To establish ineffective assistance of counsel, appellant must show by a preponderance of the evidence (1) that counsel’s representation fell below the standard of prevailing professional norms and (2) that there is a reasonable probability that, but for counsel’s deficiency, the result of the trial would have been different.   Strickland v. Washington , 466 U.S. 668, 687, 104 S. Ct. 2052, 2064 (1984); Salinas v. State , 163 S.W.3d 734, 740 (Tex. Crim. App. 2005); Mallett v. State , 65 S.W.3d 59, 62-63 (Tex. Crim. App. 2001); Thompson v. State , 9 S.W.3d 808, 812 (Tex. Crim. App. 1999); Hernandez v. State , 988 S.W.2d 770, 770 (Tex. Crim. App. 1999).

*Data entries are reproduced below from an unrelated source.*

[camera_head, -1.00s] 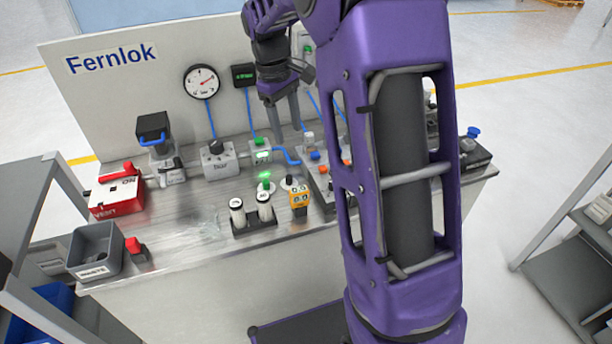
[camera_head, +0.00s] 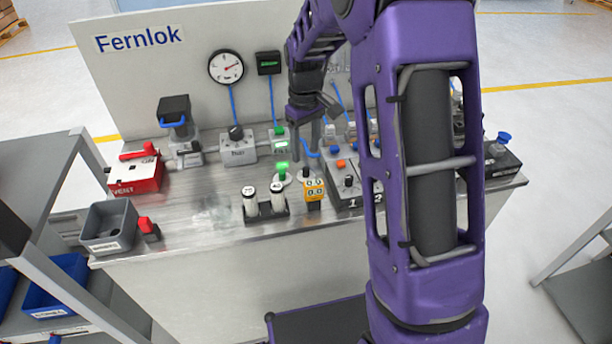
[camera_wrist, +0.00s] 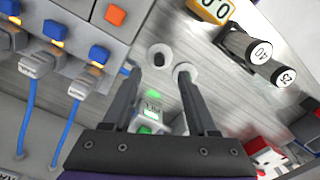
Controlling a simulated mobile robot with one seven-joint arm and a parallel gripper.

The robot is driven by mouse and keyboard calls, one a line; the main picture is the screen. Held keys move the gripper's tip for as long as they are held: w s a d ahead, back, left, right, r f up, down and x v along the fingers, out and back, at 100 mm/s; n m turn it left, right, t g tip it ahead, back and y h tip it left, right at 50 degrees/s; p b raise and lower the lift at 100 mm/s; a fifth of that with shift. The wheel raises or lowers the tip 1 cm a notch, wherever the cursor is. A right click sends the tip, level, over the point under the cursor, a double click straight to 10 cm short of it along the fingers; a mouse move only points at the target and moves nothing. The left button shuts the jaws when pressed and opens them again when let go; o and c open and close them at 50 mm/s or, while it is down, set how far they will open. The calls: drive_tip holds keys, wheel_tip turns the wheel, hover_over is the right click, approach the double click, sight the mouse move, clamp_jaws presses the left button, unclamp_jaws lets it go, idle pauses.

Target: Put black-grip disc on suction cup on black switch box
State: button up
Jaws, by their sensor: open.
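The black-grip disc (camera_wrist: 158,57) lies flat on the bench, pale with a dark upright grip; it also shows in the head view (camera_head: 306,175). My gripper (camera_wrist: 158,73) is open and empty above the bench. In the wrist view the disc appears between and just beyond its fingertips, apart from them. The green-grip disc (camera_head: 283,173) lies beside it, partly behind one finger in the wrist view. The black switch box (camera_head: 501,162) stands at the bench's right end, with a blue suction cup (camera_head: 504,137) on top. The wrist view does not show that box.
Two cylinders (camera_head: 263,202) in a black holder and a yellow meter (camera_head: 314,190) stand close to the discs. A grey panel with buttons (camera_head: 345,190) lies right of them. The lit box (camera_head: 281,141) stands behind. My arm hides part of the bench's right side.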

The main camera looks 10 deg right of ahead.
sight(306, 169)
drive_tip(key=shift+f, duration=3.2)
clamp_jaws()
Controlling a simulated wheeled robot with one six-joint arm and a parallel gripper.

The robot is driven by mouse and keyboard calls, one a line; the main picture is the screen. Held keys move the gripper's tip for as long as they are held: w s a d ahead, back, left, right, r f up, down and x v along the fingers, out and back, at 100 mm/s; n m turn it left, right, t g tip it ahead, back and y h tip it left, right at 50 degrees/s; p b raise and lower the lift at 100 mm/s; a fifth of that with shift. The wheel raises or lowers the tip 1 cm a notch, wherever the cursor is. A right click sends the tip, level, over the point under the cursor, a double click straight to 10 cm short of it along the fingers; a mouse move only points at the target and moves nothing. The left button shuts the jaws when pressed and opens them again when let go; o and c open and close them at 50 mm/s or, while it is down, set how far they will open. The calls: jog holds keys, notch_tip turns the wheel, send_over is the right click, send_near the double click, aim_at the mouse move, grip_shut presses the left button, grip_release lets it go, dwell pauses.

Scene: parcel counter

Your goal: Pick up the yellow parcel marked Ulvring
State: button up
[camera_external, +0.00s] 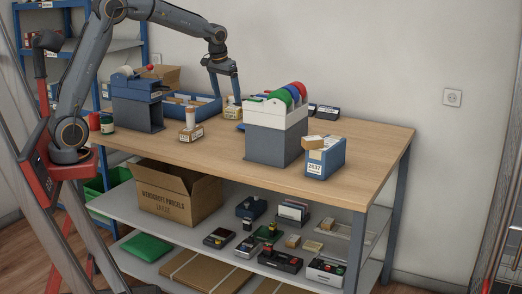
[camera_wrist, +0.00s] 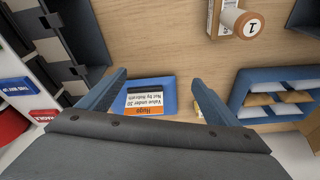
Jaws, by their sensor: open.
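My gripper (camera_external: 226,97) is open above the back of the counter. In the wrist view its two fingers (camera_wrist: 159,78) are spread with nothing held between them. A small pale yellow parcel (camera_external: 232,112) stands on the counter just below the gripper in the external view. In the wrist view a sliver of something yellowish (camera_wrist: 201,108) shows beside the right finger, mostly hidden by it. I cannot read the name Ulvring on anything.
A grey-and-white bin with coloured discs (camera_external: 275,130) stands right of the gripper. A blue divided box (camera_external: 205,106) is to the left, beside a dark blue dispenser (camera_external: 137,100). A small box with a roll on it (camera_external: 190,130) stands in front.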

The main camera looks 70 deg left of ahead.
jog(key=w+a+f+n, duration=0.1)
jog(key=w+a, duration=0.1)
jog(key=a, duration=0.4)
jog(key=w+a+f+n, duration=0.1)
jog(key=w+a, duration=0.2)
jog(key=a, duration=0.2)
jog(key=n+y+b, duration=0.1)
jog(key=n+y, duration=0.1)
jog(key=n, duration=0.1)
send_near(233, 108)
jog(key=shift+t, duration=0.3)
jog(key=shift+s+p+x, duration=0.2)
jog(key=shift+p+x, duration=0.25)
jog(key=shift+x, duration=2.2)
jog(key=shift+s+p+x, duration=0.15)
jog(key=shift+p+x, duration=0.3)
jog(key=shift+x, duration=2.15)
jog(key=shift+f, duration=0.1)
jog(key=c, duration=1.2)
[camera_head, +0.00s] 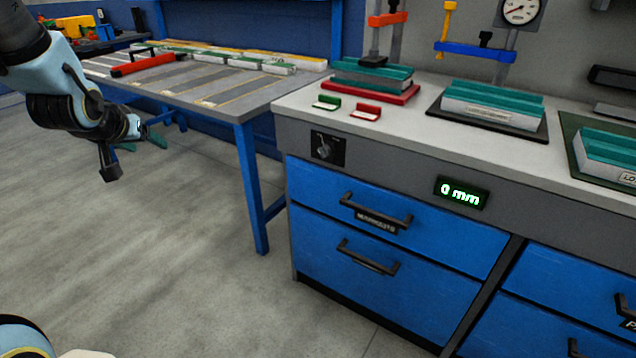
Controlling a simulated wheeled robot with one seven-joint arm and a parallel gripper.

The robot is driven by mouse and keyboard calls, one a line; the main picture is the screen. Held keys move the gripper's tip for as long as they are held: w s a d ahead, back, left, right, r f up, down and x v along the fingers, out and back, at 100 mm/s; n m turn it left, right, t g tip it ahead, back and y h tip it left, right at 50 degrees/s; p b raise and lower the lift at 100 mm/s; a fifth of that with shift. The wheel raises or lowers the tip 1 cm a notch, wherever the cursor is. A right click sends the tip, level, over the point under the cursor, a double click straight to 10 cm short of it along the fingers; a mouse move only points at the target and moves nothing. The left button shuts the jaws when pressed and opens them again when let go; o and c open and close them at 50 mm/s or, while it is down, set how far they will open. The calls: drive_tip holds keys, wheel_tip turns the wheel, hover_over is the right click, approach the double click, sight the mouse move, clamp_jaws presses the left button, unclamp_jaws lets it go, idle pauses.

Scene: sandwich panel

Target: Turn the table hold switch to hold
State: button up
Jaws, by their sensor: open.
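The table hold switch (328,147) is a dark square plate with a round knob, set in the grey front panel of the workbench, above the upper left blue drawer. Its knob's setting and any markings are too small to read. My gripper (141,142) is at the left, over the open floor, well apart from the switch.
A green-lit display (461,194) reads 0 mm right of the switch. Drawer handles (376,211) stick out below. The grey workbench top (420,124) holds teal panel stacks and clamps. A second table (232,94) with blue legs stands behind. Floor before the drawers is clear.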

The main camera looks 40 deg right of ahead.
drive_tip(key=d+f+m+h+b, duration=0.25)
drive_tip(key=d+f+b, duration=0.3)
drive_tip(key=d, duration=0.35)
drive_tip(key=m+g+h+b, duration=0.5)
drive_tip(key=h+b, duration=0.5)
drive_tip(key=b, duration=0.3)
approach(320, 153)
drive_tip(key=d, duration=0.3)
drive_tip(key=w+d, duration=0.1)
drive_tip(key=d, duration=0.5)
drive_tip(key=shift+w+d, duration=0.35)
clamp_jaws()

When evaluating the effectiveness of counsel under the first prong, we look to the totality of the representation and the particular circumstances of each case.   Thompson , 9 S.W.3d at 813.  The issue is whether counsel’s assistance was reasonable under all the circumstances and prevailing professional norms at the time of the alleged error.   See Strickland , 466 U.S. at 688-89, 104 S. Ct. at 2065.  Review of counsel’s representation is highly deferential, and the reviewing court indulges a strong presumption that counsel’s conduct fell within a wide range of reasonable representation.   Salinas , 163 S.W.3d at 740; Mallett , 65 S.W.3d at 63.  A reviewing court will rarely be in a position on direct appeal to fairly evaluate the merits of an ineffective assistance claim.   Thompson , 9 S.W.3d at 813-14.  “In the majority of cases, the record on direct appeal is undeveloped and cannot adequately reflect the motives behind trial counsel’s actions.”   Salinas , 163 S.W.3d at 740 (quoting Mallett , 65 S.W.3d at 63).  To overcome the presumption of reasonable professional assistance, “any allegation of ineffectiveness must be firmly founded in the record, and the record must affirmatively demonstrate the alleged ineffectiveness.”   Id. (quoting Thompson , 9 S.W.3d at 813).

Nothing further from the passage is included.